Written task -> Among the lines below, list those containing the string "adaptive".

Exercise data ->
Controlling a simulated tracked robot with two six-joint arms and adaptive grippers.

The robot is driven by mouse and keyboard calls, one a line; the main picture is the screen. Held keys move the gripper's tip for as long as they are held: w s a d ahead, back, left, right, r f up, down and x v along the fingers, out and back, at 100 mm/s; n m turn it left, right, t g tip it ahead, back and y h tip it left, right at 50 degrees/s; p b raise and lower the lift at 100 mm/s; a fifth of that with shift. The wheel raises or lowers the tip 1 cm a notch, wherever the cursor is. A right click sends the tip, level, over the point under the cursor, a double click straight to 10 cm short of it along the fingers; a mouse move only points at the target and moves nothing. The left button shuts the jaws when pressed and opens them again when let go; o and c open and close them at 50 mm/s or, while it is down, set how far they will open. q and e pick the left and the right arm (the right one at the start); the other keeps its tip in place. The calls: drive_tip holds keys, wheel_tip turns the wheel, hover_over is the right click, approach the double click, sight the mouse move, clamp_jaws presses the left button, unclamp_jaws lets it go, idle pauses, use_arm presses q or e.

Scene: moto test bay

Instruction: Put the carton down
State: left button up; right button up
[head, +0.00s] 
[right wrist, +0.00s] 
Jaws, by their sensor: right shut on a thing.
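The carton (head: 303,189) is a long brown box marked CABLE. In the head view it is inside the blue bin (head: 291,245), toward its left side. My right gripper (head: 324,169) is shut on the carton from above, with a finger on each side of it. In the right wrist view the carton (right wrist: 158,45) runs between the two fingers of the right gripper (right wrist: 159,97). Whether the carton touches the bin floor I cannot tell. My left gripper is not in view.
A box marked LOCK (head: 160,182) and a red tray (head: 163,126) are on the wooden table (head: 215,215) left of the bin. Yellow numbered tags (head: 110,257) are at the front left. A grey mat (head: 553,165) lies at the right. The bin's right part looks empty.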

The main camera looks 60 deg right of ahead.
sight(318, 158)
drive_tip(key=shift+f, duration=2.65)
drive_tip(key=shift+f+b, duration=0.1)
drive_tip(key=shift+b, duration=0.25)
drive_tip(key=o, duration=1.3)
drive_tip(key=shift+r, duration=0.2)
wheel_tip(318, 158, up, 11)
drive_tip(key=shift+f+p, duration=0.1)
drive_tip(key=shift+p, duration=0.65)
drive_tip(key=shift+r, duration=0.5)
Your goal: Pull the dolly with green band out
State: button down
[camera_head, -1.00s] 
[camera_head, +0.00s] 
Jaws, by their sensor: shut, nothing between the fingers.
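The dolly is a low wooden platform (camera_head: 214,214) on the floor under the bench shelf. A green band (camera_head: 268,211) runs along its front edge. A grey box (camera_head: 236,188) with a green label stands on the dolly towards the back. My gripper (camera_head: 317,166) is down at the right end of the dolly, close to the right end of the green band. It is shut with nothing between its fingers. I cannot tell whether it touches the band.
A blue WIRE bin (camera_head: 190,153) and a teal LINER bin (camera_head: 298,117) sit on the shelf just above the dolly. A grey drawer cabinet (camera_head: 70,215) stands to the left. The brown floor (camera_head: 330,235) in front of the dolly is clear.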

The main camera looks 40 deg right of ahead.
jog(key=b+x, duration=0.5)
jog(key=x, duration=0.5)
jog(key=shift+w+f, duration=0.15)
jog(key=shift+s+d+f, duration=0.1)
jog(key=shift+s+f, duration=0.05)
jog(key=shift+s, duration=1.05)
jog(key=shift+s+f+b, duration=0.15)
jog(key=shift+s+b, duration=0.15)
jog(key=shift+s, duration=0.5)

==

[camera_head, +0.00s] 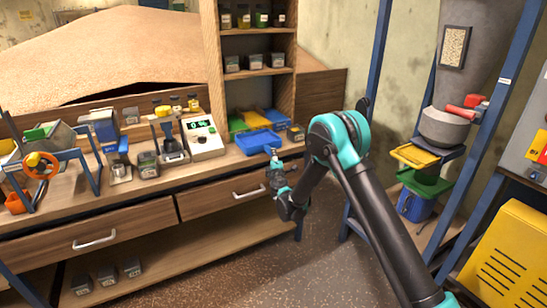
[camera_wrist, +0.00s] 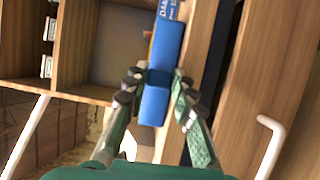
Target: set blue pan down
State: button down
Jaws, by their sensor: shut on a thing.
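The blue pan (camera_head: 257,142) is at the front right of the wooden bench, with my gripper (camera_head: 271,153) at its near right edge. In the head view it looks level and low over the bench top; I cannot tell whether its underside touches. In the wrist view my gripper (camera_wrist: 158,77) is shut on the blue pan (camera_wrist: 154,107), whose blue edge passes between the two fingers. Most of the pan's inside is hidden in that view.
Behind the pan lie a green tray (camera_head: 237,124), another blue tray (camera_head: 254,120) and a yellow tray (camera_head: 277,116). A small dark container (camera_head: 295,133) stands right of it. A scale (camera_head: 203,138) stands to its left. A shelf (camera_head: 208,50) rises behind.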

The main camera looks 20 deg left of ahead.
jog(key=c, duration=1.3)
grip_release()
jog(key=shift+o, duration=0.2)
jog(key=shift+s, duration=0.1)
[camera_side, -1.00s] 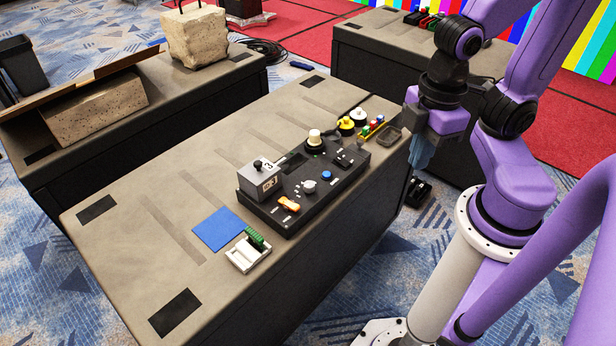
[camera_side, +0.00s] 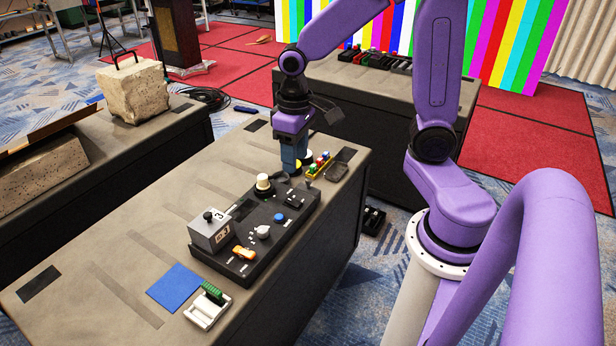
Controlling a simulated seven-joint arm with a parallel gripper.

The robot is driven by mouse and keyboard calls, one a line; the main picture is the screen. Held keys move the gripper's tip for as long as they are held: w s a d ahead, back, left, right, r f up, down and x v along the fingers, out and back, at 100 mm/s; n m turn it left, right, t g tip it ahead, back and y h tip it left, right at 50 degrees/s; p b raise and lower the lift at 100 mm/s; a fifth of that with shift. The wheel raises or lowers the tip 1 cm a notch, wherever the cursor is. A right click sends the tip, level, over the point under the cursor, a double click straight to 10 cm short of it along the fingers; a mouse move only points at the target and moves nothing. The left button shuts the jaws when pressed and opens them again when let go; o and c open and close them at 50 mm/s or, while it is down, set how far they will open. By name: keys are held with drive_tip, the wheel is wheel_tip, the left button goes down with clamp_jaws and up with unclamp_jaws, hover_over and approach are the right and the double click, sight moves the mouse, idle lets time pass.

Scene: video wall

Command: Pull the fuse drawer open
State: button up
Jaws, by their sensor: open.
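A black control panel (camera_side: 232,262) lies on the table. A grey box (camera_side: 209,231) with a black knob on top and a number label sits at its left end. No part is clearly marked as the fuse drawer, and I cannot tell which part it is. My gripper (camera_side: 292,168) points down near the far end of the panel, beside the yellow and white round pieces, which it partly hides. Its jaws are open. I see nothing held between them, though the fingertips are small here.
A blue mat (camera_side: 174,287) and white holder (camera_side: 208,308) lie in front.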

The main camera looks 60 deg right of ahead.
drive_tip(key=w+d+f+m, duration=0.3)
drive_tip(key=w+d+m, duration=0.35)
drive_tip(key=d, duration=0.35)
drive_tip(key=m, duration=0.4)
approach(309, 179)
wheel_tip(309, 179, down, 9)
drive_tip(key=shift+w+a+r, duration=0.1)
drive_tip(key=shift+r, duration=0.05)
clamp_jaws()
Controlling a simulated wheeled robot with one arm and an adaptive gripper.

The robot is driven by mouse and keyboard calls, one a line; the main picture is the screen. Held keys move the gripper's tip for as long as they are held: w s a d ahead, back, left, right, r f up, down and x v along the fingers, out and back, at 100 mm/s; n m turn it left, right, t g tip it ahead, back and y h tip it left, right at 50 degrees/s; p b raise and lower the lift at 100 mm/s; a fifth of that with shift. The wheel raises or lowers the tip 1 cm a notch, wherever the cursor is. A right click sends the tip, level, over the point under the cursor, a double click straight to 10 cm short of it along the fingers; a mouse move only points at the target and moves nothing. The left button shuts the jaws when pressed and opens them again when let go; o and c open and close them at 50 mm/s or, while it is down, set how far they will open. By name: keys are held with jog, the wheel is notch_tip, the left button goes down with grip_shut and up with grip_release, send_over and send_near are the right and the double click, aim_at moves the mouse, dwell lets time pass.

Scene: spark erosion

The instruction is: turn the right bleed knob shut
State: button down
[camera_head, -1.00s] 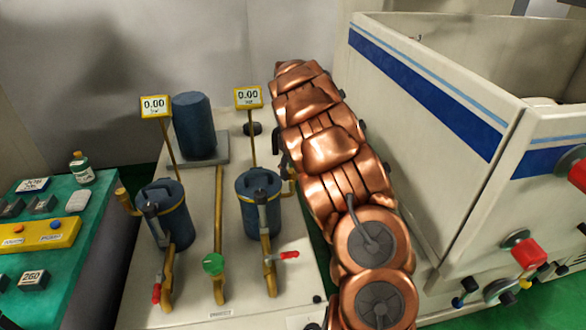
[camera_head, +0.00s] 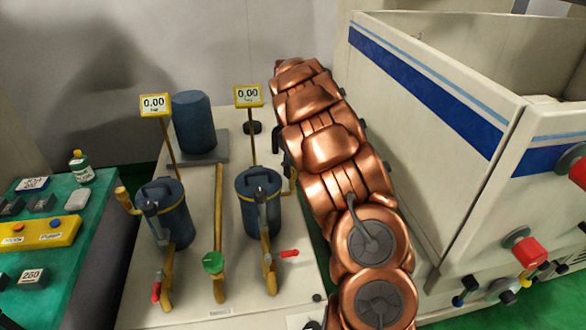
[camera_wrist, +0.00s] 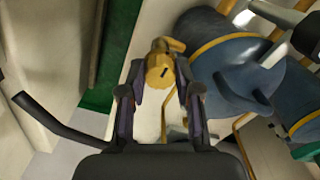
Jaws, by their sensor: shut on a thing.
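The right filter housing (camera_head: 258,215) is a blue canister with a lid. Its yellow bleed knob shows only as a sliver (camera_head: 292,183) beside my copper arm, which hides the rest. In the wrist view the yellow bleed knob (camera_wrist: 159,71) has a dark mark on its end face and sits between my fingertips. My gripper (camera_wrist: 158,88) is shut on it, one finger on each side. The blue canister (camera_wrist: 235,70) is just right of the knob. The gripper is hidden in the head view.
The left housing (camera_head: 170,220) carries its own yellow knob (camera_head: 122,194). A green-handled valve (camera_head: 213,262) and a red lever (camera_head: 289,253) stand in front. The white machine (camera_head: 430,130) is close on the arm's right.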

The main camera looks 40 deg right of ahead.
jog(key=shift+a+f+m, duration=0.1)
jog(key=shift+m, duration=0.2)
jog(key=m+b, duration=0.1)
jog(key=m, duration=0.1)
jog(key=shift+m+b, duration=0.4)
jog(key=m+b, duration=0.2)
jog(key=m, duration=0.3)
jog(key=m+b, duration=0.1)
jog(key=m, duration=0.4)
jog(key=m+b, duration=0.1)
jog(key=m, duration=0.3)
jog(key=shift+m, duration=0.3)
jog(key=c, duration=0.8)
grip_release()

==

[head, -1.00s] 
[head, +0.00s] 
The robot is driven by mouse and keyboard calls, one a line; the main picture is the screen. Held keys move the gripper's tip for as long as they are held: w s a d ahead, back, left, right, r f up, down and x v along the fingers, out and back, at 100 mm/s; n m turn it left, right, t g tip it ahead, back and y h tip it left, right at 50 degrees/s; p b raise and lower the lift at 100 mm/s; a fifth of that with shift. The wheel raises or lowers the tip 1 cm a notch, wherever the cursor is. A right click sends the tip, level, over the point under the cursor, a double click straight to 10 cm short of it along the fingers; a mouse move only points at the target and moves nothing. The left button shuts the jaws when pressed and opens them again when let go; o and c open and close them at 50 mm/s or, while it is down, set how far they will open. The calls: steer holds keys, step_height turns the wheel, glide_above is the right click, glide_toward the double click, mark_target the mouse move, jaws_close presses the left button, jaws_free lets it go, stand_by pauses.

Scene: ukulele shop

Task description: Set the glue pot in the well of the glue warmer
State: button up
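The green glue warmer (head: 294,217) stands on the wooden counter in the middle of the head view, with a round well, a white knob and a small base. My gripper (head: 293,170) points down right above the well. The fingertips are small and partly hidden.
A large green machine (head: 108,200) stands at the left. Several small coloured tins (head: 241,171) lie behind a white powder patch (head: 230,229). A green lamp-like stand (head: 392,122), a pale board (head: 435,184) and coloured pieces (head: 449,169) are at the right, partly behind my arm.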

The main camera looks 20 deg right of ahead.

Result for this task ->
Controlling a simulated tracked robot with two six-joint arms and adaptive grippers.
Controlling a simulated wheeled robot with one arm and an adaptive gripper.

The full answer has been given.